Road & Track staffer John Pearley Huffman channeled both Joey Capparella’s normcore energy and Tony Quiroga’s love of cream of mushroom soup (gray-on-gray) cars. Starting with Honda’s 2005 “Cog” commercial, he sourced a 2005 Acura TSX. Yes, Honda used its award-winning two-minute spot to advertise the European Accord wagon that never came to the U.S. But Pearley’s TSX, the sedan version of that Euro offering, remains a Window Shop favorite even though it’s an automatic. The 10Best winner with the 2.4-liter four cylinder even earns thoroughly questionable associations with Porsche and Alfa Romeo.

Deputy testing director K.C. Colwell drove back to the 20th century for Lincoln’s 1994 “Raising the Bar” commercial that hawked the Lincoln Mark VIII. The ad probably should have been named “Lowering the Car,” but Colwell found a surprisingly creamy 1995 example—literally—with just 11,500 miles that hadn’t fallen either on hard times or on its air suspension. What the commercial failed to note is that the car that raised the bar helped prematurely end the Lincoln Continental lineup.

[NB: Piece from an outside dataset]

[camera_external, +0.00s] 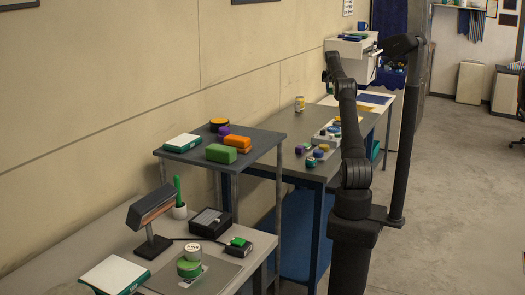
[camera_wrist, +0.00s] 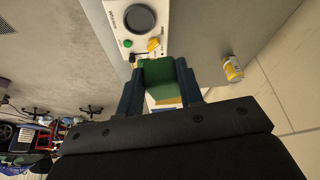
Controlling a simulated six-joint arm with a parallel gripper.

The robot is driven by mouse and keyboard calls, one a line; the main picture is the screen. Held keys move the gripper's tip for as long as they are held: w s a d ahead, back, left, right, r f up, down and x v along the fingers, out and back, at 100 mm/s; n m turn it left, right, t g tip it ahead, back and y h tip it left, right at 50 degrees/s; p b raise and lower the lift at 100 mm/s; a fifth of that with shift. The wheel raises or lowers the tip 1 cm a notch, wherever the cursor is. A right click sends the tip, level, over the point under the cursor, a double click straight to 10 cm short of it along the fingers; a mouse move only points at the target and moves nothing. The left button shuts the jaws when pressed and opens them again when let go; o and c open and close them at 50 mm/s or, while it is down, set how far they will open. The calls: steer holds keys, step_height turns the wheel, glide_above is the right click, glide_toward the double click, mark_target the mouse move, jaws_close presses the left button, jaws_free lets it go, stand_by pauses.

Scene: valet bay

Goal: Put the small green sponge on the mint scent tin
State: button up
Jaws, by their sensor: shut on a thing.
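My gripper (camera_wrist: 158,76) is shut on a green block, which looks like the small green sponge (camera_wrist: 158,70). In the external view my gripper (camera_external: 328,78) is raised above the far bench, and a bit of green shows at it. Several small round tins (camera_external: 310,161) in purple, green, white, yellow and blue stand on the near end of that bench. A white-lidded tin and a green tin (camera_external: 190,267) are together on the grey mat of the near table. I cannot read any label, so I cannot tell which tin is mint.
A white device (camera_wrist: 165,15) with a dark dial and yellow knob and a yellow can (camera_wrist: 232,68) are near my gripper in the wrist view. A raised shelf (camera_external: 195,157) holds several sponges. The near table carries a lamp (camera_external: 150,215) and black boxes (camera_external: 210,222).

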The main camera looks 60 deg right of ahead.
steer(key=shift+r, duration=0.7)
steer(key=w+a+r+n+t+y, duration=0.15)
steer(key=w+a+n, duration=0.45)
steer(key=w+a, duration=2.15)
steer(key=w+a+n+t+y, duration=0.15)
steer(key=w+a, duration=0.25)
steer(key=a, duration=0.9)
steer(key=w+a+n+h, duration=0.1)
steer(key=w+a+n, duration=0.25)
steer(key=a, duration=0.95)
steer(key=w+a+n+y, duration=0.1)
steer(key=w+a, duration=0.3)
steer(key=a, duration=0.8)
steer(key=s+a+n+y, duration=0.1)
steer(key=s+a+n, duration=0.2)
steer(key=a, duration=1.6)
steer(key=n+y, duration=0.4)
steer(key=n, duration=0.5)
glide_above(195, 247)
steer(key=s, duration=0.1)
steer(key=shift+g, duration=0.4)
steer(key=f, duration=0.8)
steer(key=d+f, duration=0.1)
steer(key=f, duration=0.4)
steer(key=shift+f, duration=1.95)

Senior editor Joey Capparella brought Fargo and The Big Lebowski to Window Shop with his Volkswagen GTI “Unpimp Your Auto” advert from 2006, the ad fronted by a Swedish actor, Peter Stormare, who portrays anything but Swedish characters. Capparella’s four-door 2008 GTI—a slightly racy option for him—has just 15,000 miles, asks $15,000, and begs questions about reliability, German engineering, engine codes, and Window Shop fairness.

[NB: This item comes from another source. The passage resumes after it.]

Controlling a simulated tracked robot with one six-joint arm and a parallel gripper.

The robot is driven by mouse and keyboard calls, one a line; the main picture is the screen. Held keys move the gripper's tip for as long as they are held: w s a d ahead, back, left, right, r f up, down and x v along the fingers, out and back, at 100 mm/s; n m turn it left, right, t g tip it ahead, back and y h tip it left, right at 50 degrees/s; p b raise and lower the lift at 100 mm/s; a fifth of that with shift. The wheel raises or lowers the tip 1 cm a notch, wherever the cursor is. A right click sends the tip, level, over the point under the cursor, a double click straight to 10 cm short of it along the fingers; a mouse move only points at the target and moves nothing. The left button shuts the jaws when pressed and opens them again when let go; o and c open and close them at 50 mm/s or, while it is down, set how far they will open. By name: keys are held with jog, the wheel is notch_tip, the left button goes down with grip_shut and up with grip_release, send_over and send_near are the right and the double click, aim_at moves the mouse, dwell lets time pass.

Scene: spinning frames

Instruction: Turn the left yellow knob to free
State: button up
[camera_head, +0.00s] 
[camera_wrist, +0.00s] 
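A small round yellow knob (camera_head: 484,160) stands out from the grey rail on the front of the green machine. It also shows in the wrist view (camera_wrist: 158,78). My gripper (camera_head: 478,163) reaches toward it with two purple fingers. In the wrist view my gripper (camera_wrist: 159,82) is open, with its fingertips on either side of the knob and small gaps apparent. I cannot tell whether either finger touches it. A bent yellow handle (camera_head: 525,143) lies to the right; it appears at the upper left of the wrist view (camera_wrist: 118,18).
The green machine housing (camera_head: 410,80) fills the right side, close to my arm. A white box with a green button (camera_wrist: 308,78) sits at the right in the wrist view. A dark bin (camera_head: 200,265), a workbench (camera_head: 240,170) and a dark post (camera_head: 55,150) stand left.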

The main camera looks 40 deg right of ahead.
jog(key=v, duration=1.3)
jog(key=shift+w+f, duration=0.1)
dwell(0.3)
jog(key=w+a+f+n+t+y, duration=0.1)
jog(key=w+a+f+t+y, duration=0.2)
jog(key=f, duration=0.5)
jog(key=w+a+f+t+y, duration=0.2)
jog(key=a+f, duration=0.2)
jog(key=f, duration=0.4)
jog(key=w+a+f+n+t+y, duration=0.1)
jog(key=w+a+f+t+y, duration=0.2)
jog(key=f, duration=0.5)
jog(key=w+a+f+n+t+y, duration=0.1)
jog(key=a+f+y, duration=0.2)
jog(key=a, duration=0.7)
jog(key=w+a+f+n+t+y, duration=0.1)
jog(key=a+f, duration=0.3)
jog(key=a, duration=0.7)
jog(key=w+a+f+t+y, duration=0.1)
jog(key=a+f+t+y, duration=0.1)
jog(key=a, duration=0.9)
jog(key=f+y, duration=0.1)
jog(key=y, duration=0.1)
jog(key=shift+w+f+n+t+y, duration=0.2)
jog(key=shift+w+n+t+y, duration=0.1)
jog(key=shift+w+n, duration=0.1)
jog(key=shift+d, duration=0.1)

Contributor Jonathon Ramsey, as usual, took a meandering and international trip before settling on a 2005 Mercedes-Benz E-class commercial about a woman ordering a burger in a library. Because this challenge had no budget, he took the opportunity to indulge in another high-dollar option, this time a 2016 Mercedes-AMG E63 wagon with all its badges in the right places for $69,000 in cash or crypto. The commercial predates the “This is an Arby’s” and “This is a Wendy’s” memes by more than six years, which did nothing to help him sell his pick.

Deputy editor Tony Quiroga went back to an ad that time forgot from the Decade of Greed to create the most aggressively American combination of commercial. GM’s “Mine’s Bigger” spot for the 1987 Cadillac Brougham sees two gentlemen arguing over size, one of them taking victory with an extra two inches. Quiroga, who found that very year and model, had a long list of arguments to support his pick. Alas, two inches were worth a lot more in 1987 than they are today, but it seems not everyone got that memo when it came time to vote.